What you will do: Check every line below for the word "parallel" and copy each one that has it.

Given records:

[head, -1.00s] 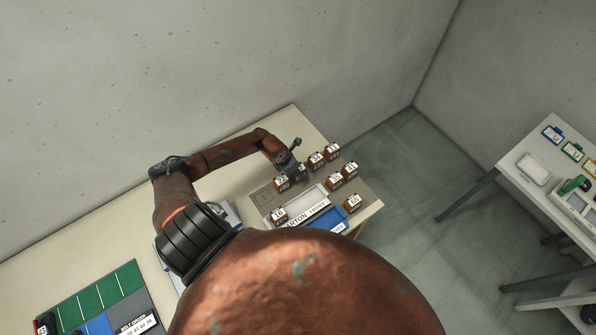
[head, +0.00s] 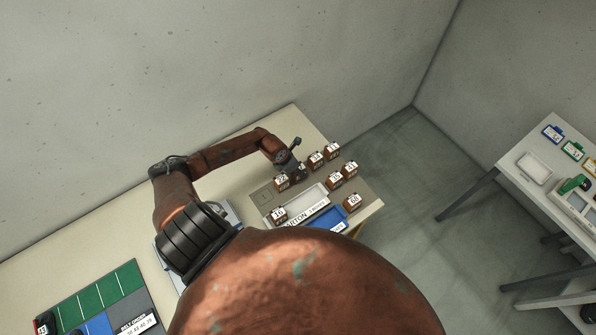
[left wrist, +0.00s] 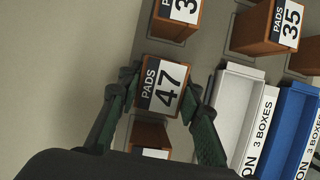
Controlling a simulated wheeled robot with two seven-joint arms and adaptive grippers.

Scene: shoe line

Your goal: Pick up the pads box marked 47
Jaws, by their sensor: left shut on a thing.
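The pads box marked 47 (left wrist: 161,86) is a small brown box with a white and black label, in the middle of the left wrist view. My left gripper (left wrist: 158,97) has one green finger on each side of it and is shut on it. In the head view my left gripper (head: 296,166) is at the back of the group of boxes, and the box it holds is mostly hidden there. I cannot tell whether the box is lifted. My right gripper is not in view.
Other brown pads boxes stand close by, one marked 35 (left wrist: 268,27) among them. A white tray (left wrist: 237,110) and a blue tray (left wrist: 291,130) lie beside them. A second table (head: 513,192) stands at the right, with floor between.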

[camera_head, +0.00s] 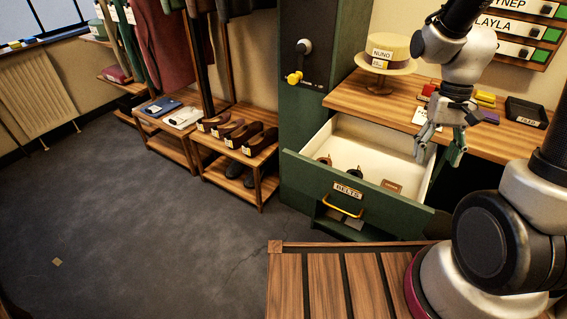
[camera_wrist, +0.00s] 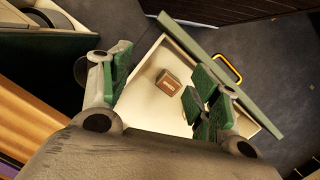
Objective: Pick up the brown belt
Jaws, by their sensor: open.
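The green drawer (camera_head: 335,187) labelled BELTS is pulled open, with a pale inside. A brown, block-like item with a small label, which looks like the coiled brown belt (camera_head: 392,186), lies inside near the front right. It also shows in the wrist view (camera_wrist: 168,82), on the drawer floor between and beyond my fingers. Two darker small items, one at the left (camera_head: 325,160) and one in the middle (camera_head: 356,173), lie in the drawer too; their kind is hard to tell. My gripper (camera_head: 437,154) is open and empty, above the drawer's right side. It shows large in the wrist view (camera_wrist: 158,78).
The wooden counter (camera_head: 352,96) behind the drawer holds a cream hat (camera_head: 387,52), small coloured items and a black tray (camera_head: 526,111). The drawer's yellow handle (camera_head: 342,210) juts forward. A shoe rack (camera_head: 237,160) stands left. Open floor lies at the left.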

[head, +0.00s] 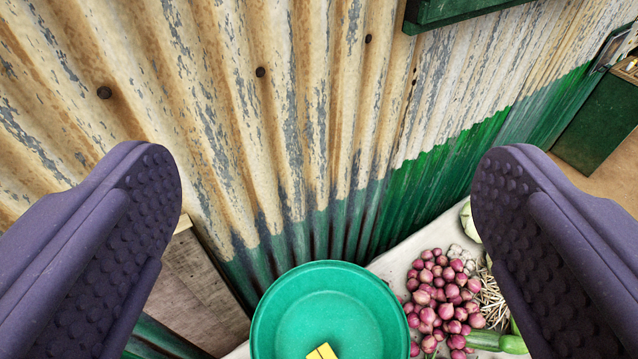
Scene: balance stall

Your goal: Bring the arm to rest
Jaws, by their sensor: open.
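My gripper (327,195) is open, with its two dark purple, studded fingers wide apart at the left and right of the head view. Nothing is between the fingertips. Below and ahead of it is a round green dish (330,274) with a yellow block (322,352) on it, cut off by the bottom edge. The rest of my arm is not in view.
A corrugated metal wall (300,110), cream above and green below, fills the background. Red onions (440,300) and other vegetables lie on a pale cloth (395,262) at lower right. A green box (600,120) stands at far right. A wooden board (195,275) is at lower left.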

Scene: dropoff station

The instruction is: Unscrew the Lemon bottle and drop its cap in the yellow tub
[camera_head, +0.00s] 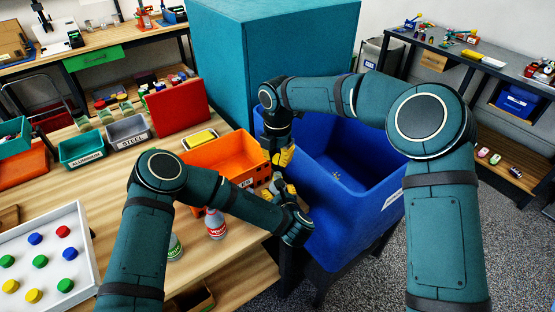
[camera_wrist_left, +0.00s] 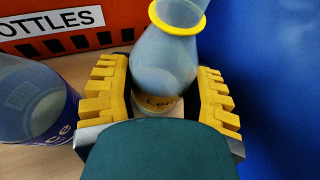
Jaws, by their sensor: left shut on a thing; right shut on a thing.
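The Lemon bottle (camera_wrist_left: 166,68) is clear with a yellow ring around its top and a partly hidden label reading "Lem". It stands upright between the yellow fingers of my left gripper (camera_wrist_left: 160,102), which is shut on it. In the head view my left gripper (camera_head: 277,188) is beside the orange crate's right front corner. My right gripper (camera_head: 283,157) is just above it, pointing down and shut on something its fingers hide. I cannot make out the cap. A small yellow tub (camera_head: 199,138) shows behind the orange crate.
The orange crate (camera_head: 205,157) is left of my grippers and a deep blue bin (camera_head: 345,205) is right of them. A red-labelled bottle (camera_head: 215,224) and a green-labelled bottle (camera_head: 175,247) stand near the table's front edge. A white tray (camera_head: 84,222) holds several coloured caps.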

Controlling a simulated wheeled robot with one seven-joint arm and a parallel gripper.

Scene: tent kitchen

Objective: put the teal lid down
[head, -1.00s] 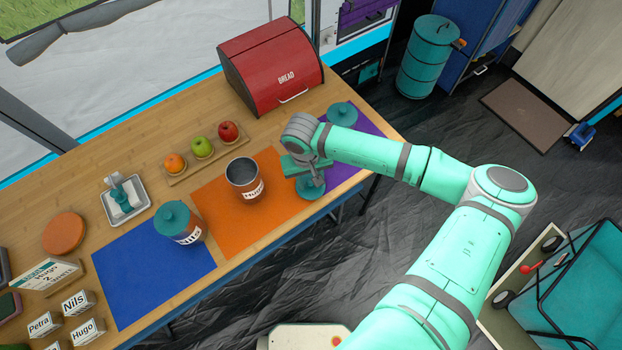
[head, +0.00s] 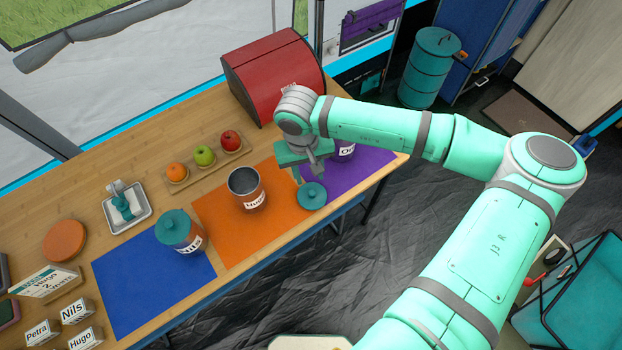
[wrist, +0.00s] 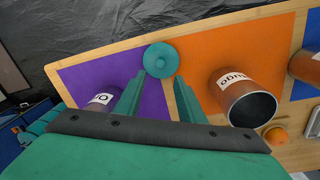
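The teal lid (head: 312,195) lies flat, knob up, near the table's front edge, on the wooden strip between the orange mat (head: 235,215) and the purple mat (head: 360,172), overlapping mat edge. It also shows in the wrist view (wrist: 161,60), beyond my fingertips. My gripper (head: 308,172) is above the lid and apart from it; in the wrist view its two fingers (wrist: 160,84) are spread with nothing between them. The open, lidless Hugo canister (head: 246,187) stands upright on the orange mat.
A lidded canister (head: 180,232) stands on the blue mat (head: 150,275). Another canister (head: 345,151) on the purple mat is mostly hidden behind my arm. A red bread bin (head: 272,72) and a fruit board (head: 207,165) stand behind. Name blocks (head: 77,310) are at the left.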

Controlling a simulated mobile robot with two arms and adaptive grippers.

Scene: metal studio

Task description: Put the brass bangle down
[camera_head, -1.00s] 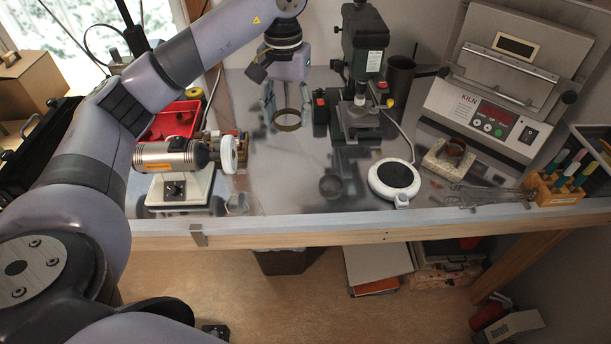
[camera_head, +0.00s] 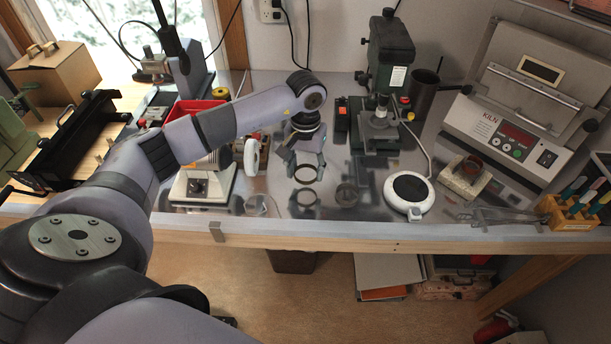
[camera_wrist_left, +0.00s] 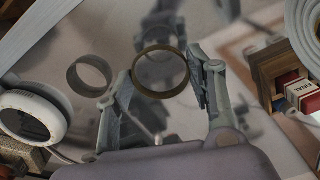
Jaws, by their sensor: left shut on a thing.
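The brass bangle (camera_head: 306,182) is a plain brownish ring, held between the fingers of my left gripper (camera_head: 305,171) over the metal bench top (camera_head: 300,208). In the left wrist view the bangle (camera_wrist_left: 161,94) sits between the two fingertips (camera_wrist_left: 163,76), with the left gripper shut on it. A dark reflection shows below it in the bench. I cannot tell surely whether its lower edge touches the metal. My right gripper is not in view.
A similar grey ring (camera_head: 346,195) stands on the bench just right of the bangle. A round white device (camera_head: 408,194) is further right, a grinder with a white wheel (camera_head: 251,158) to the left, a green drill press (camera_head: 391,60) behind. Bare metal lies in front.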

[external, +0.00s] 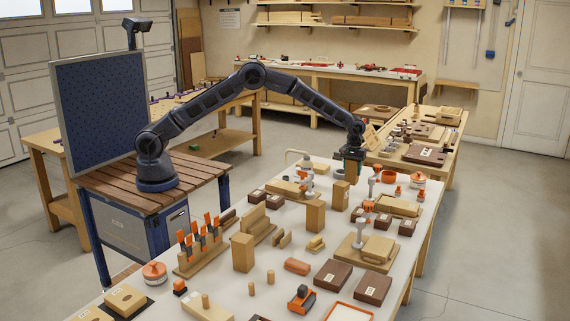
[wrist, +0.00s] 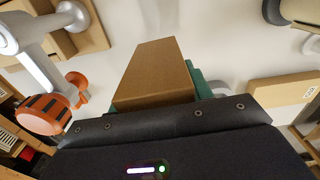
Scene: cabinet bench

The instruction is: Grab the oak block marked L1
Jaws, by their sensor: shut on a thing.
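My gripper (external: 353,156) is at the end of my outstretched arm, over the far part of the bench. Its green fingers are shut on a plain brown wooden block (external: 350,172). In the wrist view this block (wrist: 155,75) fills the middle, with a green finger (wrist: 202,82) showing at its right edge. No L1 mark can be read on the faces in view. Another upright wooden block (external: 340,196) stands just below and left of the held one in the external view. I cannot tell how far the held block is above the bench top.
A white-and-grey clamp stand (external: 307,180) is left of my gripper, and another stand (external: 371,186) is close on its right. Upright blocks (external: 315,216), dark boxes (external: 333,277) and an orange-handled tool rack (external: 200,245) crowd the white bench (external: 225,292). Small bare patches lie between them.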

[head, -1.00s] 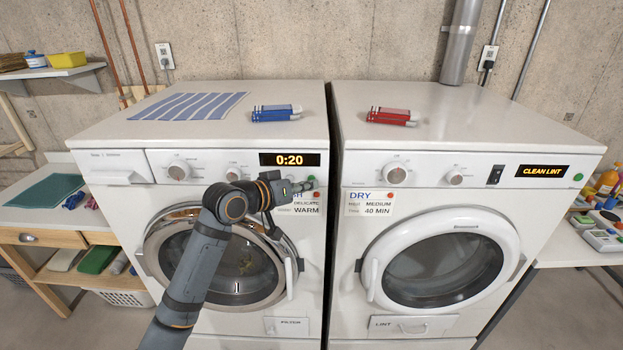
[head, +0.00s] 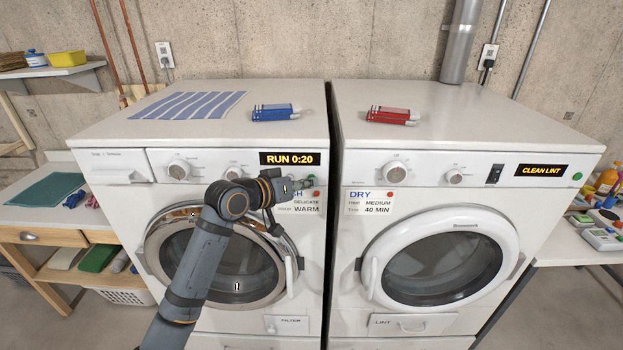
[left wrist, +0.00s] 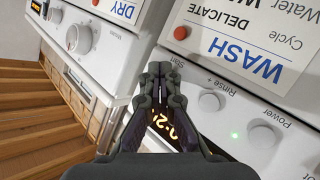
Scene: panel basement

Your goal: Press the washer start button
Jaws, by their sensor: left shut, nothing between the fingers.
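The washer (head: 110,210) stands on the left, its display (head: 290,159) reading RUN 0:20. My left gripper (head: 312,182) is shut and empty at the right end of its control panel, just below the display. A bit of green button (head: 311,178) shows right at the fingertips, mostly hidden by them. In the left wrist view, the shut fingers (left wrist: 160,72) cover part of the display. White panel buttons and a lit green light (left wrist: 235,135) lie to their right, beside the WASH label (left wrist: 247,62). Contact between fingertips and panel cannot be told. My right gripper is out of view.
The dryer (head: 345,270) stands close on the right, its display (head: 544,170) reading CLEAN LINT. A striped cloth (head: 188,105), a blue packet (head: 275,113) and a red packet (head: 393,116) lie on top of the machines. Shelves and tables flank them.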

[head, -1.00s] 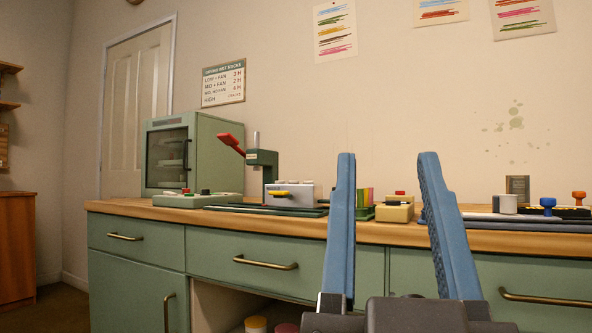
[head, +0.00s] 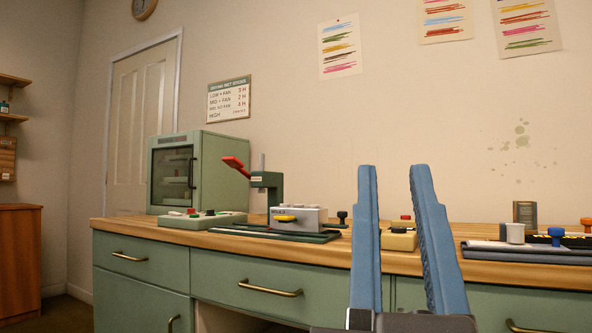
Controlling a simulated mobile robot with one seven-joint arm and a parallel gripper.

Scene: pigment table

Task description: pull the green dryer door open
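The green dryer (head: 220,168) stands at the left end of the wooden worktop. Its dark-framed glass door (head: 172,178) faces front-left and looks shut. Shelves show dimly behind the glass, and a dark upright handle (head: 191,172) is at the door's right side. My gripper (head: 389,168) has two blue fingers, spread apart with nothing between them. It is in the foreground, well to the right of the dryer and much nearer to me.
A green control box (head: 202,220) with knobs sits in front of the dryer. A green press (head: 266,185) with a red lever stands right of it, beside a grey box (head: 298,218). Drawers with brass handles (head: 270,289) line the front below the worktop (head: 130,226).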

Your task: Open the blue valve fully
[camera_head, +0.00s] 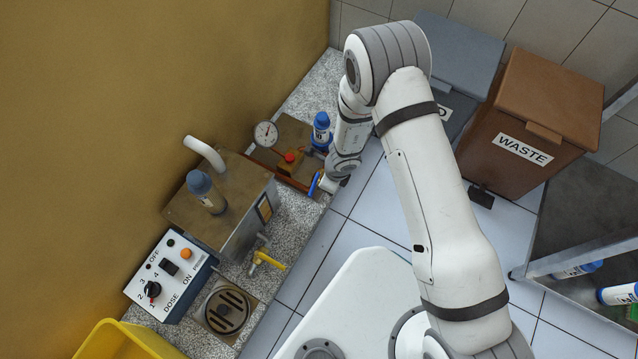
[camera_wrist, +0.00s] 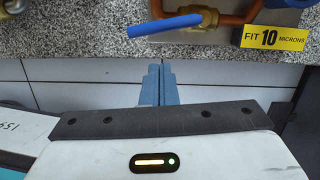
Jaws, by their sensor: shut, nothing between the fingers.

Expected answer:
Controlling a simulated wheeled robot with one seven-joint arm and a parallel gripper.
Controlling a simulated mobile robot with one seven-joint arm and a parallel gripper.

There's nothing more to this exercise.